The EZ-Cinch Stinger Hook shown here is easy to put on and take off when it’s time to bait or change plastics. This style of stinger does a good job of holding minnows on the hook as well.

This simple system works as well as anything on the market. Golden Gator makes these stingers in varying lengths and hook sizes suitable for a wide variety of jigging applications. If you’re that guy who doesn’t want to tie his own stinger hooks, the EZ-Cinch is the answer.


Stinger hooks are one of those fishing tackle items that are tricky to store. I use a small clear plastic fly box that allows me to stick the treble hook into the soft foam lining. The box I use is two sided and I can store dozens of stinger hooks in one very small package.

I’ve seen guys also use foam blocks to store stinger hooks. This works well until you forget and leave the foam block on the deck while running to a new fishing spot. Just that quick your stinger hooks blow out of the boat and are lost.

Jake Romanack of Fishing 411 has grown into a world class jig fisherman. From humble beginnings as a kid who was frustrated with jig fishing, these days Jake is the guy in the boat to beat on any given trip.

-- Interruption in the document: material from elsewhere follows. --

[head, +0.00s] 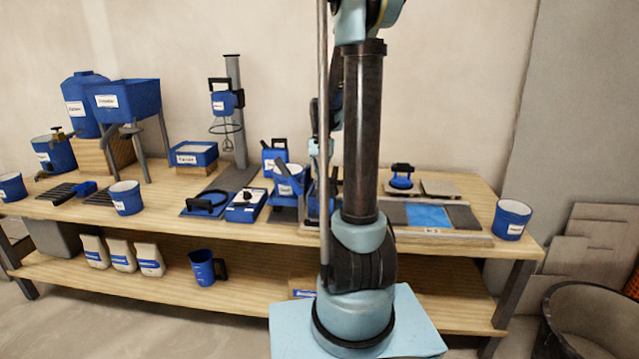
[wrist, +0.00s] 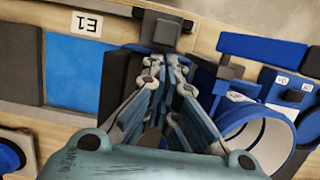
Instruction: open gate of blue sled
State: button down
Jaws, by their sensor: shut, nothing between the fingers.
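My gripper (wrist: 164,58) is shut and empty, pointing down over the sled. In the head view my arm's column hides most of the sled, and only a blue strip (head: 313,196) shows beside it. The gate's position cannot be made out.
A blue bucket (head: 290,181) stands close on the sled's left. Another bucket (head: 511,219) stands at the bench's right end.

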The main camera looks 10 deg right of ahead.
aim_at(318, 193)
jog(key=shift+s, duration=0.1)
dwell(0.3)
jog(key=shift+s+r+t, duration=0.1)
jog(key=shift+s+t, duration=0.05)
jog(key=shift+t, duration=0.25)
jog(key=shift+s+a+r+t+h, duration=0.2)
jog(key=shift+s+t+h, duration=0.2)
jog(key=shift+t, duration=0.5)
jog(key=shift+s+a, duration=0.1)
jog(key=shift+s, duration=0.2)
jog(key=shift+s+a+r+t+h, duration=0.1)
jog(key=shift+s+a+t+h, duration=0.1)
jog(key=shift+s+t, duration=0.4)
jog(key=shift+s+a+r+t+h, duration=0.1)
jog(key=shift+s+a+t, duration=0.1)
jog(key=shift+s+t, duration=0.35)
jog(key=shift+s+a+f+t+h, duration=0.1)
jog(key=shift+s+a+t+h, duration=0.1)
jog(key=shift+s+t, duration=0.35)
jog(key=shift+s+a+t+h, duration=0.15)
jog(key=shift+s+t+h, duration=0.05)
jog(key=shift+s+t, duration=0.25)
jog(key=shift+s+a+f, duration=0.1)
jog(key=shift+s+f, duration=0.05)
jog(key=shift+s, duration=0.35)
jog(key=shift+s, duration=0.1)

Love them or hate them, stinger hooks are here to stay. Like I said, they are in my mind a necessary evil associated with cold water jigging and also deep water jigging applications. Those anglers who feel they do just as well without the stinger hook are welcome to that opinion. My 40 years of jigging experience suggests that if stubbornness prevents you from using stinger hooks, that same stubbornness is also costing you fish.